Rows from a robot dataset
-------

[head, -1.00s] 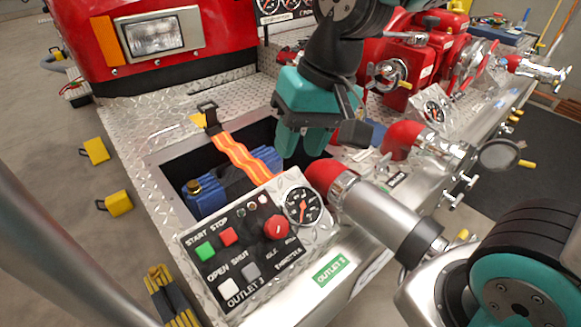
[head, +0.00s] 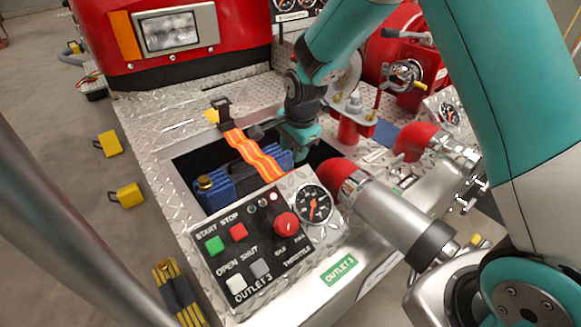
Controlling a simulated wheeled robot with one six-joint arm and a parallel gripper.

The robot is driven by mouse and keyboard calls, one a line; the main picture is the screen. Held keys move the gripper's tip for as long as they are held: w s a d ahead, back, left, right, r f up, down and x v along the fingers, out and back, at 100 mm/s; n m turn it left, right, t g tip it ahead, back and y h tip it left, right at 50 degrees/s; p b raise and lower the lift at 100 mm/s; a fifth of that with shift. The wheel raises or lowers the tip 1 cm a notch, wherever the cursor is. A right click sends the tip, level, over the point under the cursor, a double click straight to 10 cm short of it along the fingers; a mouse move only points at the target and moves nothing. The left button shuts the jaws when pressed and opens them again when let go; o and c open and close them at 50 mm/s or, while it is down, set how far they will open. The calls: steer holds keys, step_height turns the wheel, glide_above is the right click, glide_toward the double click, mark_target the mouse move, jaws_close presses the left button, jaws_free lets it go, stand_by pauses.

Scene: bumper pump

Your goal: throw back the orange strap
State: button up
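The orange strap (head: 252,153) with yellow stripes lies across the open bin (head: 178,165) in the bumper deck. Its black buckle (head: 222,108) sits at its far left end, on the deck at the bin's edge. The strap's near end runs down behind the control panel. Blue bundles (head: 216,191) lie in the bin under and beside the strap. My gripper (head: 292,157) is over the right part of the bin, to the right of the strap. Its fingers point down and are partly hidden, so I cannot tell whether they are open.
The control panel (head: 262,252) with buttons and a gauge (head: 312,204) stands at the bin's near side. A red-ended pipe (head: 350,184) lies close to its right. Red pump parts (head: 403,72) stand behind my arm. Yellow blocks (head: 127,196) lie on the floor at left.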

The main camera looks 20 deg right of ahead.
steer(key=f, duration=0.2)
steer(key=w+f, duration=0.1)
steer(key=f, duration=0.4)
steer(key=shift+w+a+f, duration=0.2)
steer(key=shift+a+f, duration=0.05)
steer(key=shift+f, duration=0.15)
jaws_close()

-------

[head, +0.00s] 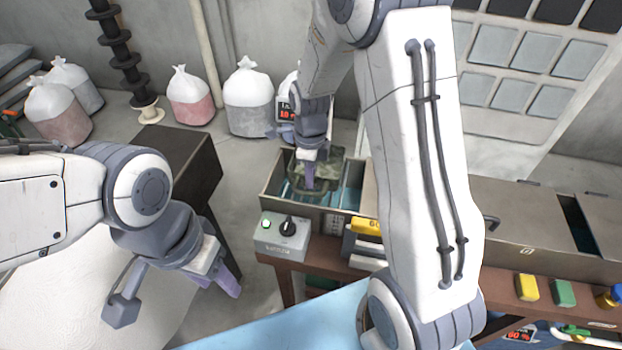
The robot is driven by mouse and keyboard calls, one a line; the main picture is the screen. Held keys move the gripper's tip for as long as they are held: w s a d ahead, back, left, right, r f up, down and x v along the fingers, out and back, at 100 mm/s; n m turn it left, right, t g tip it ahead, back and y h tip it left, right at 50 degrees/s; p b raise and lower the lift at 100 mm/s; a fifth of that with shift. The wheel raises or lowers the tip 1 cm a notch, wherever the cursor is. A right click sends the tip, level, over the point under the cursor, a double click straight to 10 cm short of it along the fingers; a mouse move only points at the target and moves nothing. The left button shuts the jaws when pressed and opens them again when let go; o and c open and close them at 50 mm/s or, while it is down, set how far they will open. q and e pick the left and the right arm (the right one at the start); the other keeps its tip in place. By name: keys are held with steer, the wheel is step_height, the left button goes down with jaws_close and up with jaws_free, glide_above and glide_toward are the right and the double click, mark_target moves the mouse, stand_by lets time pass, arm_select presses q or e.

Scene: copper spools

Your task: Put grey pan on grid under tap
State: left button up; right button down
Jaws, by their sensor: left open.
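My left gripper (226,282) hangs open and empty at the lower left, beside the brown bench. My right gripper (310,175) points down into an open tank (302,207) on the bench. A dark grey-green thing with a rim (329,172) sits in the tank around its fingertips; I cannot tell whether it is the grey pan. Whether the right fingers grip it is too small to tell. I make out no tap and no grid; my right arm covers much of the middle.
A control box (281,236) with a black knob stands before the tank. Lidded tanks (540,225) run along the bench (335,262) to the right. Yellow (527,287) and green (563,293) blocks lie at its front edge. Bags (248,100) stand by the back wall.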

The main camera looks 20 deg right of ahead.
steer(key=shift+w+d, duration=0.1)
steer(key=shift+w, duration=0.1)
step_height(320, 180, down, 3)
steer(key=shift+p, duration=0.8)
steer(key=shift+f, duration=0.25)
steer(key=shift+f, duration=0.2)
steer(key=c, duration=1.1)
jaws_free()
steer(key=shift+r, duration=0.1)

-------

Using the records above, list each line that includes "Scene".

Scene: bumper pump
Scene: copper spools

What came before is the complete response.